Car on aurait tort de voir dans cette opération l’idée que ce sont les « pipes » qui ont vocation à gouverner l’audiovisuel et le contenu. La tendance est plutôt de considérer que, maintenant qu’il est possible d’avoir des services TV – live ou en VOD – en streaming avec une bonne qualité, que la concurrence a vocation à devenir plus efficiente au niveau de la connectivité, que les règles de neutralité du Net freinent les discriminations les plus directes…, ce ne sont pas les tuyaux qui sont déterminants, mais bien les programmes. Et au-delà les données relatives aux comportements et usages, des consommateurs en ligne.
Certes, les telcos ont des cartes à jouer dans l’industrie vidéo. Cela peut bien sûr être un élément de différenciation par rapport aux autres telcos, un terrain de cross-selling, une arme anti-churn… Face aux ambitions des GAFA, l’acquisition des droits sportifs et l’amortissement des investissements dans des productions premium devraient cependant réserver les stratégies vidéo les plus ambitieuses aux opérateurs télécoms les plus riches et qui ont des dizaines de millions d’abonnés. Comme AT&T.

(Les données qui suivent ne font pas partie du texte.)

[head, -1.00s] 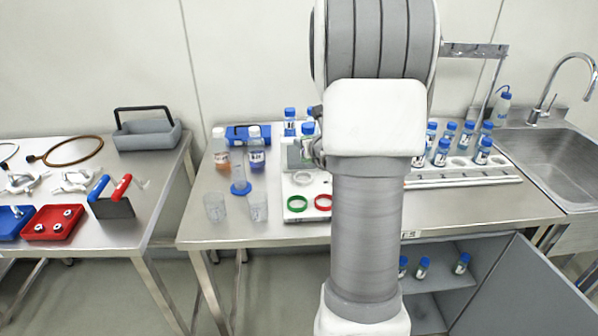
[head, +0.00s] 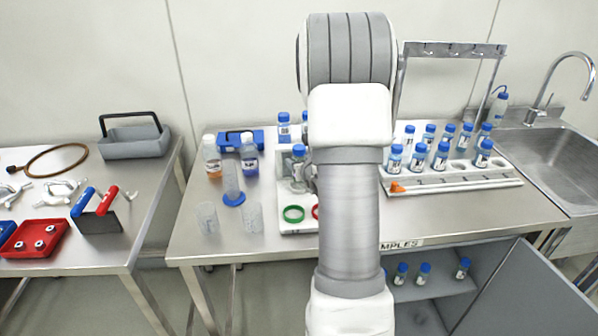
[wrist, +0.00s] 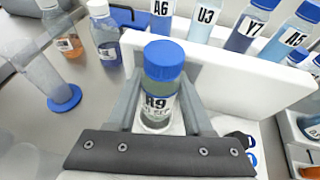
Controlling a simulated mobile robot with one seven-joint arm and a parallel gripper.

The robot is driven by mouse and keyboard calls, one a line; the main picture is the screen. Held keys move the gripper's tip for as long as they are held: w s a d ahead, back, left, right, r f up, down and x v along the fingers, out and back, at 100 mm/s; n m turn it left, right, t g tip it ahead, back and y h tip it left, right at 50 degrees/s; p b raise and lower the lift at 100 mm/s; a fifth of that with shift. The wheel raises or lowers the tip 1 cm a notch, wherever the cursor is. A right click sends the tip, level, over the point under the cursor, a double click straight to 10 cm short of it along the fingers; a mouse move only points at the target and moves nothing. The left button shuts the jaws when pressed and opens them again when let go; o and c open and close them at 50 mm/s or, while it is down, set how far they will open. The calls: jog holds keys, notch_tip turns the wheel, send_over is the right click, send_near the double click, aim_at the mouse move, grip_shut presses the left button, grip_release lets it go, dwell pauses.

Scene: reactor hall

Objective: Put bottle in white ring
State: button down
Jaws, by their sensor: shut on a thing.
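My gripper (wrist: 160,108) is shut on a bottle (wrist: 160,85) with a blue cap and a label reading R9. The bottle is upright between the fingers. In the head view the bottle (head: 298,160) stands over the white board (head: 290,228), at the place of the white ring, left of my arm. The green ring (head: 293,213) is empty in front, and the red ring (head: 315,212) is partly hidden by my arm.
Several blue-capped bottles (wrist: 205,20) stand behind a white wall. A blue-based cylinder (head: 232,185), two clear beakers (head: 207,217) and two reagent bottles (head: 211,155) stand to the left. A white rack (head: 455,180) with bottles is on the right.

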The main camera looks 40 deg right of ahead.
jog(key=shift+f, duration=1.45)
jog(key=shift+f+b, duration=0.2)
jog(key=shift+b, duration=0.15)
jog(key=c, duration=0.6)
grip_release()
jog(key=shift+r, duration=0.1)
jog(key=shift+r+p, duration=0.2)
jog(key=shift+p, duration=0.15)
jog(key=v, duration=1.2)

Quelle va être l’attitude de l’antitrust ?
Il reste à voir maintenant les réactions du Department of Justice (DoJ) et de la FCC, qui peuvent s’opposer à l’opération ou lui imposer des conditions. AT&T va mettre en avant le précédent de l’opération Comcast-NBC en jouant sur le fait que, dans son opération aussi, aucun protagoniste du marché de la télévision ou des télécoms ne disparaît ou ne voit de fait modifiée sa part de marché. Certains acteurs et hommes politiques vont souligner les risques de voir un des premiers groupes audiovisuels entre les mains du plus gros opérateur télécom du pays pour s’opposer à l’opération. D’autres vont y voir des occasions de renforcer les dispositions visant à rendre plus transparent l’usage des données des consommateurs par les FAI et à étendre les principes de la neutralité du Net.